[YOUR OBJECTIVE] Quote the entries in full, character for character, without their images.

Raw records:
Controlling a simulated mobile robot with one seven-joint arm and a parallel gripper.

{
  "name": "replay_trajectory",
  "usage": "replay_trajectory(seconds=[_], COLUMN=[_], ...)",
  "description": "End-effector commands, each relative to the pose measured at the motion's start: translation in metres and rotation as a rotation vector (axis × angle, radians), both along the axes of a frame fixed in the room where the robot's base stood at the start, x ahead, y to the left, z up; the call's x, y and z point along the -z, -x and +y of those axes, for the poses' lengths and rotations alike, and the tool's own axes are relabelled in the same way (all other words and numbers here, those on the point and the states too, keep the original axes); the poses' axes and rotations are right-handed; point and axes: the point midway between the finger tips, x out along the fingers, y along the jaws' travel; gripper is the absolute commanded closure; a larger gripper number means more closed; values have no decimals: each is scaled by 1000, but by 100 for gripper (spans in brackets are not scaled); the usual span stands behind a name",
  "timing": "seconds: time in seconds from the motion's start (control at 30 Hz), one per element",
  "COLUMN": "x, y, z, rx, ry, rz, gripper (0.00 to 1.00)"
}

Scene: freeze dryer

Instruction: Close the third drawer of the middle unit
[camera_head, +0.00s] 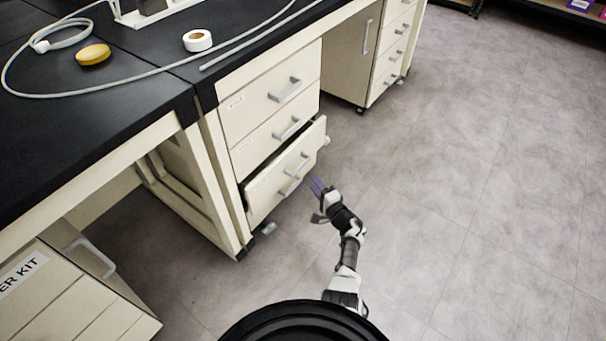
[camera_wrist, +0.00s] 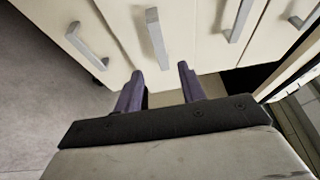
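The middle unit (camera_head: 262,112) is a cream drawer cabinet under the black bench. Its third drawer (camera_head: 262,193) is pulled part way out, with a dark gap above its front. Its grey handle (camera_head: 298,168) faces the aisle, and another handle shows just below it. In the wrist view, the third drawer's handle (camera_wrist: 155,38) lies ahead of the fingers. My gripper (camera_head: 317,184) is beside the drawer front, to the right of the handles in the head view. Its purple fingers (camera_wrist: 160,72) are apart with nothing between them. Contact with the drawer front cannot be told.
The black bench top (camera_head: 130,110) carries a cable, a yellow round object (camera_head: 93,54) and a white tape roll (camera_head: 198,40). Another drawer unit (camera_head: 393,50) stands further back. A cabinet (camera_head: 75,295) is at lower left. The grey floor (camera_head: 480,190) on the right is clear.

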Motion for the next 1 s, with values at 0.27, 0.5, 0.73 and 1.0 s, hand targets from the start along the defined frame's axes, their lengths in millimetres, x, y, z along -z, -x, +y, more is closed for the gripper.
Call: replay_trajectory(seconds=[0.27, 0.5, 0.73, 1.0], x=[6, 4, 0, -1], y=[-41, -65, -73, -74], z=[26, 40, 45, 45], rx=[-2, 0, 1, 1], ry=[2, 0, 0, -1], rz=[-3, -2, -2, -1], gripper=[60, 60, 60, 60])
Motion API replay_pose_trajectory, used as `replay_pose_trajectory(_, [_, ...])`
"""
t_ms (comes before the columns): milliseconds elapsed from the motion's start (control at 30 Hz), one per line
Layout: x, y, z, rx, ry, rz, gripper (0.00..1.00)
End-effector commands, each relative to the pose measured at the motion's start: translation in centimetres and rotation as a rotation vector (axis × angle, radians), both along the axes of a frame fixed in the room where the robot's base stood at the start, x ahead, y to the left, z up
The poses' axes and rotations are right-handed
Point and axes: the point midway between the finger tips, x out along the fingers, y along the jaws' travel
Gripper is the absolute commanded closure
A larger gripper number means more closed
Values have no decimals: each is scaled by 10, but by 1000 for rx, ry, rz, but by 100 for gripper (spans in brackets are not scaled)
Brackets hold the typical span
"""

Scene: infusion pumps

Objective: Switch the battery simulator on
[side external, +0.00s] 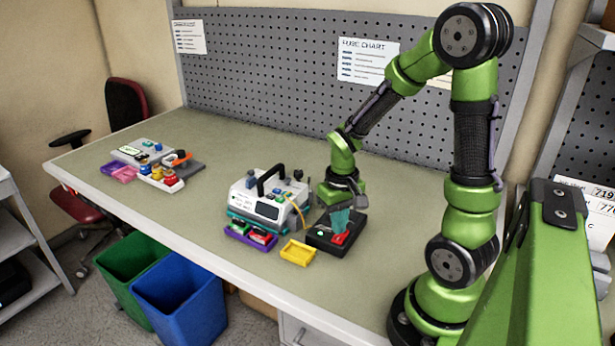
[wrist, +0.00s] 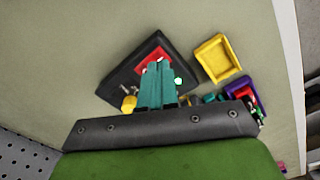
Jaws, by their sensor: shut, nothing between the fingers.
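A black box (side external: 322,243) with a red part on top stands on the bench to the right of the white pump; I take it as the battery simulator. It also shows in the wrist view (wrist: 122,80). The red part (side external: 341,238) lies under my fingertips, and in the wrist view it (wrist: 152,63) shows around their ends. A small green light or button (side external: 320,234) is on the box's left side. My gripper (side external: 340,231) points down, teal fingers together and empty, right over the red part. Whether they touch it, and the switch's position, I cannot tell.
The white pump (side external: 268,211) with a black handle and yellow cable stands left of the box. A yellow tray (side external: 298,252) and a purple tray (side external: 243,236) lie in front. More devices (side external: 146,153) are at the far left. The bench between is clear.

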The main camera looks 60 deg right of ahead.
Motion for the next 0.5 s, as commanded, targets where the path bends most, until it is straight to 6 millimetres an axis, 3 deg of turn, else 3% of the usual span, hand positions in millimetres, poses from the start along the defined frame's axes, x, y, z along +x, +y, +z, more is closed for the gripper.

[COMPLETED TASK]
Controlling a simulated mobile robot with one seven-joint arm and a parallel gripper.

{
  "name": "replay_trajectory",
  "usage": "replay_trajectory(seconds=[_], COLUMN=[_], ...)",
  "description": "End-effector commands, each relative to the pose measured at the motion's start: translation in metres and rotation as a rotation vector (axis × angle, radians), both along the axes of a frame fixed in the room where the robot's base stood at the start, x ahead, y to the left, z up; the call's x, y and z point along the -z, -x and +y of those axes, for the poses' lengths and rotations alike, and the tool's own axes are relabelled in the same way (all other words and numbers here, those on the point and the states too, keep the original axes); the poses' axes and rotations are right-handed; point and axes: the point midway between the finger tips, x out along the fingers, y along the jaws' travel; gripper is the absolute commanded closure; a larger gripper number means more closed; values have no decimals: each is scaled by 1000, but by 100 for gripper (spans in brackets are not scaled); the usual span stands behind a name",
  "timing": "seconds: time in seconds from the motion's start (control at 30 Hz), one per element",
  "COLUMN": "x, y, z, rx, ry, rz, gripper (0.00 to 1.00)"
}

Scene: freeze dryer

Instruction: Close the third drawer of the middle unit
[camera_head, +0.00s] 
[camera_wrist, +0.00s] 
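The middle unit (camera_head: 262,112) is a cream drawer cabinet under the black bench. Its third drawer (camera_head: 262,193) is pulled part way out, with a dark gap above its front. Its grey handle (camera_head: 298,168) faces the aisle, and another handle shows just below it. In the wrist view, the third drawer's handle (camera_wrist: 155,38) lies ahead of the fingers. My gripper (camera_head: 317,184) is beside the drawer front, to the right of the handles in the head view. Its purple fingers (camera_wrist: 160,72) are apart with nothing between them. Contact with the drawer front cannot be told.
The black bench top (camera_head: 130,110) carries a cable, a yellow round object (camera_head: 93,54) and a white tape roll (camera_head: 198,40). Another drawer unit (camera_head: 393,50) stands further back. A cabinet (camera_head: 75,295) is at lower left. The grey floor (camera_head: 480,190) on the right is clear.

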Motion for the next 1 s, with values at 0.27, 0.5, 0.73 and 1.0 s, hand targets from the start along the defined frame's axes, their lengths in millimetres, x, y, z along -z, -x, +y, more is closed for the gripper.
Call: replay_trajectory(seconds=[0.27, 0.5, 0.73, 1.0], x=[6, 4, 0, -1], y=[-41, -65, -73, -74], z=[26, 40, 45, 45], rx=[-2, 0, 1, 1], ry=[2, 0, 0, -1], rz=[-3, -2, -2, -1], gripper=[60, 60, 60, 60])
Motion API replay_pose_trajectory, used as `replay_pose_trajectory(_, [_, ...])`
"""
t_ms (comes before the columns): milliseconds elapsed from the motion's start (control at 30 Hz), one per line
Layout: x, y, z, rx, ry, rz, gripper (0.00..1.00)
End-effector commands, each relative to the pose measured at the motion's start: translation in centimetres and rotation as a rotation vector (axis × angle, radians), both along the axes of a frame fixed in the room where the robot's base stood at the start, x ahead, y to the left, z up
The poses' axes and rotations are right-handed
Point and axes: the point midway between the finger tips, x out along the fingers, y along the jaws' travel
Gripper is the absolute commanded closure
A larger gripper number means more closed
Values have no decimals: each is scaled by 10, but by 1000 for rx, ry, rz, but by 100 for gripper (spans in brackets are not scaled)
Brackets hold the typical span
"""

Scene: infusion pumps

Objective: Switch the battery simulator on
[side external, +0.00s] 
[wrist, +0.00s] 
Jaws, by their sensor: shut, nothing between the fingers.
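A black box (side external: 322,243) with a red part on top stands on the bench to the right of the white pump; I take it as the battery simulator. It also shows in the wrist view (wrist: 122,80). The red part (side external: 341,238) lies under my fingertips, and in the wrist view it (wrist: 152,63) shows around their ends. A small green light or button (side external: 320,234) is on the box's left side. My gripper (side external: 340,231) points down, teal fingers together and empty, right over the red part. Whether they touch it, and the switch's position, I cannot tell.
The white pump (side external: 268,211) with a black handle and yellow cable stands left of the box. A yellow tray (side external: 298,252) and a purple tray (side external: 243,236) lie in front. More devices (side external: 146,153) are at the far left. The bench between is clear.

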The main camera looks 60 deg right of ahead.
Motion for the next 0.5 s, as commanded, targets where the path bends most, until it is straight to 6 millimetres an axis, 3 deg of turn, else 3% of the usual span, hand positions in millimetres, poses from the start along the defined frame's axes, x, y, z along +x, +y, +z, more is closed for the gripper.

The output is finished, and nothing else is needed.